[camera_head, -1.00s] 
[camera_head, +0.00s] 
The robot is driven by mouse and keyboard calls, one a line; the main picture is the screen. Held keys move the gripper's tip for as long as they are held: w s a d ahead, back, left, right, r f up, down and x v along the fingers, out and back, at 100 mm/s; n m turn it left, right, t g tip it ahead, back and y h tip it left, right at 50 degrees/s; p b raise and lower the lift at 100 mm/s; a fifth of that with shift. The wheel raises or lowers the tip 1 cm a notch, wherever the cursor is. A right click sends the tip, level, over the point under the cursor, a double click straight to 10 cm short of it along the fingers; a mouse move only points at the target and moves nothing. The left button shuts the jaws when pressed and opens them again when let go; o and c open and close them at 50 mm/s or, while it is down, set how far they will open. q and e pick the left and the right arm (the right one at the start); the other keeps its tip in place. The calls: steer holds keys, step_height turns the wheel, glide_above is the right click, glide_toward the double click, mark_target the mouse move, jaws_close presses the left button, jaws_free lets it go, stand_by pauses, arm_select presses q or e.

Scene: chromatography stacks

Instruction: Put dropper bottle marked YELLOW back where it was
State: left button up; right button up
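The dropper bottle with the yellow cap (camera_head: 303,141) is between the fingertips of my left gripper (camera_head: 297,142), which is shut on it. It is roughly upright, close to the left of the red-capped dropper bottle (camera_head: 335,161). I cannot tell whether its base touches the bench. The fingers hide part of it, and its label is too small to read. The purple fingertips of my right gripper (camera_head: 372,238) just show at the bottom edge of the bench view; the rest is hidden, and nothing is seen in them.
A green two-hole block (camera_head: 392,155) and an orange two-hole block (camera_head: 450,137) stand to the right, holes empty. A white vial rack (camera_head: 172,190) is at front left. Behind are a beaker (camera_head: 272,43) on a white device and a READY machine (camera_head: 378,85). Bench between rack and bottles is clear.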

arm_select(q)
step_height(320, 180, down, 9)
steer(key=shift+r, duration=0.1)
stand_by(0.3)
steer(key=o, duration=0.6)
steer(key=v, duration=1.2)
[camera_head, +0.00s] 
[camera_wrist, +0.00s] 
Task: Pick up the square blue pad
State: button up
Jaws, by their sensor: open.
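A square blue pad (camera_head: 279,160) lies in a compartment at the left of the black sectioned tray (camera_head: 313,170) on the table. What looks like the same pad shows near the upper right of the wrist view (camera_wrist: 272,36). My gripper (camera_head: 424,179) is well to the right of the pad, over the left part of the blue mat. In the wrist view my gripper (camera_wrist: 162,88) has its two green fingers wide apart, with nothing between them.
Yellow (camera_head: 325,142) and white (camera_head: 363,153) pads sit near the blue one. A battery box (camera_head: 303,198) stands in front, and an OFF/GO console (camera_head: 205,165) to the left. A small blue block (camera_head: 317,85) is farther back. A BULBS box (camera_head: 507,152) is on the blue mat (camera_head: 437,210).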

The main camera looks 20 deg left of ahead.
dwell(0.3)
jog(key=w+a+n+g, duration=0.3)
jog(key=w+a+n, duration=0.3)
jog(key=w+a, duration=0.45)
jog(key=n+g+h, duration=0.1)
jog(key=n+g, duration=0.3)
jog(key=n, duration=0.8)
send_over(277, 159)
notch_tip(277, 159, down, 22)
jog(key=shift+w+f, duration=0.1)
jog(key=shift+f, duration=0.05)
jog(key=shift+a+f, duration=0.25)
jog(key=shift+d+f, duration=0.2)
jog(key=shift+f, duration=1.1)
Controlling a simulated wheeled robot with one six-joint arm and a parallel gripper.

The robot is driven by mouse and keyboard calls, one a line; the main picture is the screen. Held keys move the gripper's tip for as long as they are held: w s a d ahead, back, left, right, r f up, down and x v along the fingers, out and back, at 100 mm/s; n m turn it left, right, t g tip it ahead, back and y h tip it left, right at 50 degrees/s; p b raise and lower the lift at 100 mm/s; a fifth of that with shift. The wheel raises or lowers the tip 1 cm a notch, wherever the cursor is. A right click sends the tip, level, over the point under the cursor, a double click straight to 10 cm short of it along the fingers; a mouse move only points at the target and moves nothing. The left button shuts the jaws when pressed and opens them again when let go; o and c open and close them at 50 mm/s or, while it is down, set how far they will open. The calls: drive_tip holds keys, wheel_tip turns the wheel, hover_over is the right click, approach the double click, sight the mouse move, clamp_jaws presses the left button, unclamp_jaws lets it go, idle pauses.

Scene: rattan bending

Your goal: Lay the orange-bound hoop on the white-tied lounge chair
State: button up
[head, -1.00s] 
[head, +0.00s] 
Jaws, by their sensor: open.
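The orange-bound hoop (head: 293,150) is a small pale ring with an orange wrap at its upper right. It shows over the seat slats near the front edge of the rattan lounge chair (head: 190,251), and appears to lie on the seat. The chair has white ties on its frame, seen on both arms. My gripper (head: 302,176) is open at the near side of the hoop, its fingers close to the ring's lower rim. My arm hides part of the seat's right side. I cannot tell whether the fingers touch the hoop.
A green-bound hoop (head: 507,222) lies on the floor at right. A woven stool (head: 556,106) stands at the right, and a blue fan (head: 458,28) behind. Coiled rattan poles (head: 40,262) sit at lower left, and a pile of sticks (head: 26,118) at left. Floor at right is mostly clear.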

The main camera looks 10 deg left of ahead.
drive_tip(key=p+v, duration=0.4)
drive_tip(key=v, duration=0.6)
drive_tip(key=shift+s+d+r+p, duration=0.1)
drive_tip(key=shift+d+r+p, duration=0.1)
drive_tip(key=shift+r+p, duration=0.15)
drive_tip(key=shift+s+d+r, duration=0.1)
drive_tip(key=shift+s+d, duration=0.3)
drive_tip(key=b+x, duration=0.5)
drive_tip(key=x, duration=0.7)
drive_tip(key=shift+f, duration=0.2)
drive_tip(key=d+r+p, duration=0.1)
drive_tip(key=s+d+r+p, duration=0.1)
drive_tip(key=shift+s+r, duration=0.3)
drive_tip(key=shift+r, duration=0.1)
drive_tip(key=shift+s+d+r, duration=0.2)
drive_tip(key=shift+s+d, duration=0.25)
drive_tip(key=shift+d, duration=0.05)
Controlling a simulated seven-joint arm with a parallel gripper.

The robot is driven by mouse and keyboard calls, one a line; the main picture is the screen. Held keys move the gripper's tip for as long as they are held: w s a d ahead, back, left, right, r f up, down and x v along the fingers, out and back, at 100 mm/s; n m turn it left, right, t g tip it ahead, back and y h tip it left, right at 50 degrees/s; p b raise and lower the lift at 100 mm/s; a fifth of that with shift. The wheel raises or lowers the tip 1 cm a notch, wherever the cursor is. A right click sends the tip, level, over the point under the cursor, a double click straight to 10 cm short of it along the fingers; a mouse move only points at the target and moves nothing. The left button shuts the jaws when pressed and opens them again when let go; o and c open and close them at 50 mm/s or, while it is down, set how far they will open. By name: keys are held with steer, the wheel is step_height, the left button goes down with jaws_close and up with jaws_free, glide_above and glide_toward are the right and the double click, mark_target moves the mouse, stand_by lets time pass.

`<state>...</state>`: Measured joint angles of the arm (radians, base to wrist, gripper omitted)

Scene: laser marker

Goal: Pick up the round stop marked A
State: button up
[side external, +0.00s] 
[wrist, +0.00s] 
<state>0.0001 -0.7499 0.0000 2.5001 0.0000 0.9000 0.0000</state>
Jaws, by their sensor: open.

▸ EXERCISE TASK: In the data above, tally the lines holding "Controlling" and answer with the figure only.

▸ WRITTEN SOLUTION: 2